2 ‘Far From Heaven (2002)

Julianne Moore as Cathy Whitaker in Far From Heaven
Image via Focus Features

Todd Haynes‘ independent romantic period drama Far From Heaven stars Julianne Moore in arguably the best performance of her revered career. The actress stars as Cathy Whitaker, a 1950s housewife whose seemingly ideal life falls apart as secrets emerge and lines get blurred.

A riveting exploration of class, racial relationships, and sexuality, Far From Heaven is an exquisite and heart-wrenching period drama. Moore anchors the film with a subtle, earnest, and raw performance, aided by a stellar supporting cast including Dennis Quaid, Dennis Haysbert, and Patricia Clarkson. A classic story about the deceitful facade of the suburbs and the betrayal of the American dream, Far From Heaven is nothing short of a masterpiece.

1 ‘There Will Be Blood (2007)

Daniel Day-Lewis as Daniel Plainview in There Will Be Blood
Image via Paramount Vantage

It’s no surprise or coincidence that Daniel Day-Lewis stars in many of modern history’s most celebrated films. The celebrated actor is a giant of the silver screen, delivering one masterful portrayal after another, and Paul Thomas Anderson‘s 2007 epic period drama There Will Be Blood is yet another showcase for his titanic talent. The film tells the story of Daniel Plainview, a ruthless silver miner turned oilman seeking fortune during the oil boom of the late 19th century.

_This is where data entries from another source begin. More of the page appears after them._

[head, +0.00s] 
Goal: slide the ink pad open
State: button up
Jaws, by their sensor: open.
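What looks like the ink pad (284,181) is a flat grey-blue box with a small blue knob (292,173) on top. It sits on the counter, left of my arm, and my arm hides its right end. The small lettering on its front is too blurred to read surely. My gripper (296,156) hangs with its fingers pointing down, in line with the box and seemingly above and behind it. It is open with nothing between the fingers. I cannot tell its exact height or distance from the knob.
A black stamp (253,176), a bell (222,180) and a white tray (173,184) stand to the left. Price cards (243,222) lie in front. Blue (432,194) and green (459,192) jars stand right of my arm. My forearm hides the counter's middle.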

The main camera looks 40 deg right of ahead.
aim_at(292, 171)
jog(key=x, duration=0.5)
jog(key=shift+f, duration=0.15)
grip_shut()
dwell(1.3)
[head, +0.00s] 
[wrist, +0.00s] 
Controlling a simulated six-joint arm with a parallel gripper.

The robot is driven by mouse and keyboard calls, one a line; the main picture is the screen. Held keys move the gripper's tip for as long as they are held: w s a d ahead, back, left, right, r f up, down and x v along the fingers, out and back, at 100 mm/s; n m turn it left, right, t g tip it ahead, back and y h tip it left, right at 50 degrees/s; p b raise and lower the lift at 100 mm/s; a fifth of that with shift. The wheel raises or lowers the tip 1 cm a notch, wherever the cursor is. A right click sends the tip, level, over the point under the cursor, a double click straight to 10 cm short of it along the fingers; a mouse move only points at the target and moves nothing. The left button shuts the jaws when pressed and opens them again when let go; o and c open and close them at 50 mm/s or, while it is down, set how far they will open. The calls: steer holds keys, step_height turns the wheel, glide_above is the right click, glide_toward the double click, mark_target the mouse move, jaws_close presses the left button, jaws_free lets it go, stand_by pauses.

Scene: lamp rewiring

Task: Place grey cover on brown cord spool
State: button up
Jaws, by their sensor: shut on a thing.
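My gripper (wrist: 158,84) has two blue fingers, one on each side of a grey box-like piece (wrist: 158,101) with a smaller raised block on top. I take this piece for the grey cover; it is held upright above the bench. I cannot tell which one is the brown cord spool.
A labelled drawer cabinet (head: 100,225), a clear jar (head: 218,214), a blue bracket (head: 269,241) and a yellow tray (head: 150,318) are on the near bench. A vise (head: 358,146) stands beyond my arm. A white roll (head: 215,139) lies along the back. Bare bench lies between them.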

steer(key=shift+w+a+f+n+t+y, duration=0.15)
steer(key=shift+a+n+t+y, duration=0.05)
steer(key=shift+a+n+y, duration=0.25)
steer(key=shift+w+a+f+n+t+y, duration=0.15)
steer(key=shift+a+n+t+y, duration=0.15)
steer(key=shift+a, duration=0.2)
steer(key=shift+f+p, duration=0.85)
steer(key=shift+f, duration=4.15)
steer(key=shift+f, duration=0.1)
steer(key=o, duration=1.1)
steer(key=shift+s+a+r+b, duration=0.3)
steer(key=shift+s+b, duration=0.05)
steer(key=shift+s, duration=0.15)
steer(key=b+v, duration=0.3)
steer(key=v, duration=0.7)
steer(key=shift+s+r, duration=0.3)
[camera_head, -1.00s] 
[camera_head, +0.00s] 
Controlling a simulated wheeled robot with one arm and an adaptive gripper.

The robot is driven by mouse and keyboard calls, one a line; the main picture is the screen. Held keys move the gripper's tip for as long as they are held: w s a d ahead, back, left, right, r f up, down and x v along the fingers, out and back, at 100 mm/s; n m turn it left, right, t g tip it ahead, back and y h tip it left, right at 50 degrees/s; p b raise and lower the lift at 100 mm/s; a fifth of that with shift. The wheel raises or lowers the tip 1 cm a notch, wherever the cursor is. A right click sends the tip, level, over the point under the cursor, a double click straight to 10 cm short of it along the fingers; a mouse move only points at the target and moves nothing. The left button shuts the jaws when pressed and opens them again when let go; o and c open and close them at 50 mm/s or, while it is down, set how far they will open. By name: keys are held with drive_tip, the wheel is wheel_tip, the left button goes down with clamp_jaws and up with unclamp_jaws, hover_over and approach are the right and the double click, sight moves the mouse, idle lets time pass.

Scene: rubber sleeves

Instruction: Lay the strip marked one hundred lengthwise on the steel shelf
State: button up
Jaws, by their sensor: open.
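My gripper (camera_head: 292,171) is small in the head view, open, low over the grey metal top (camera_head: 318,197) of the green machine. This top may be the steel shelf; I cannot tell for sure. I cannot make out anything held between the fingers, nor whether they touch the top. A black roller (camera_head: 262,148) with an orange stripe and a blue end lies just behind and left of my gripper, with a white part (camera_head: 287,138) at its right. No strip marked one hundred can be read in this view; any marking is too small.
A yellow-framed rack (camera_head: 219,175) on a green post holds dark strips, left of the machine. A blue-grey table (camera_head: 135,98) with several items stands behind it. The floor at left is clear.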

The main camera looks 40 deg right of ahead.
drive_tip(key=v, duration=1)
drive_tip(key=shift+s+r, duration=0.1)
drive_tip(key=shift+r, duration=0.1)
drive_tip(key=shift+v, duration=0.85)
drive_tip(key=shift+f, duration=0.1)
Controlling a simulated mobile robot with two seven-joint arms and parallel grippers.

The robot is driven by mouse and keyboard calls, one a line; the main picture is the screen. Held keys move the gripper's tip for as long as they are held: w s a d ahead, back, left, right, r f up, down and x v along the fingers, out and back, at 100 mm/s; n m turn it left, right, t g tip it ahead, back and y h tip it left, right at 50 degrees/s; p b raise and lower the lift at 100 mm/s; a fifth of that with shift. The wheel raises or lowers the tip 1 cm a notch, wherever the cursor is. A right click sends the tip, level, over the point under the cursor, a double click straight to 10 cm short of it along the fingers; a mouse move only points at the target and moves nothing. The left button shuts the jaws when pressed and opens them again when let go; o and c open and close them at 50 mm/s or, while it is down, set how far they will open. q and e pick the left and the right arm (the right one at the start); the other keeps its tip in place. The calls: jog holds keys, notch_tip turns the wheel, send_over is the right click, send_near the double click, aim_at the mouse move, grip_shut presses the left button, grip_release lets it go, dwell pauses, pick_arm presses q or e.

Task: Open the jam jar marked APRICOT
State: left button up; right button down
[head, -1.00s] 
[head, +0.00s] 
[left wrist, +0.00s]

Reigning supreme as Paul Thomas Anderson’s best movie, There Will Be Blood is a fascinating and brutal exploration of ambition, wealth, greed, and capitalism. Guided by Anderson’s confident hand behind the camera and rising on the strength of Day-Lewis’ bravado performance, There Will Be Blood is among the best films of the 21st century and the new millennium’s best period drama.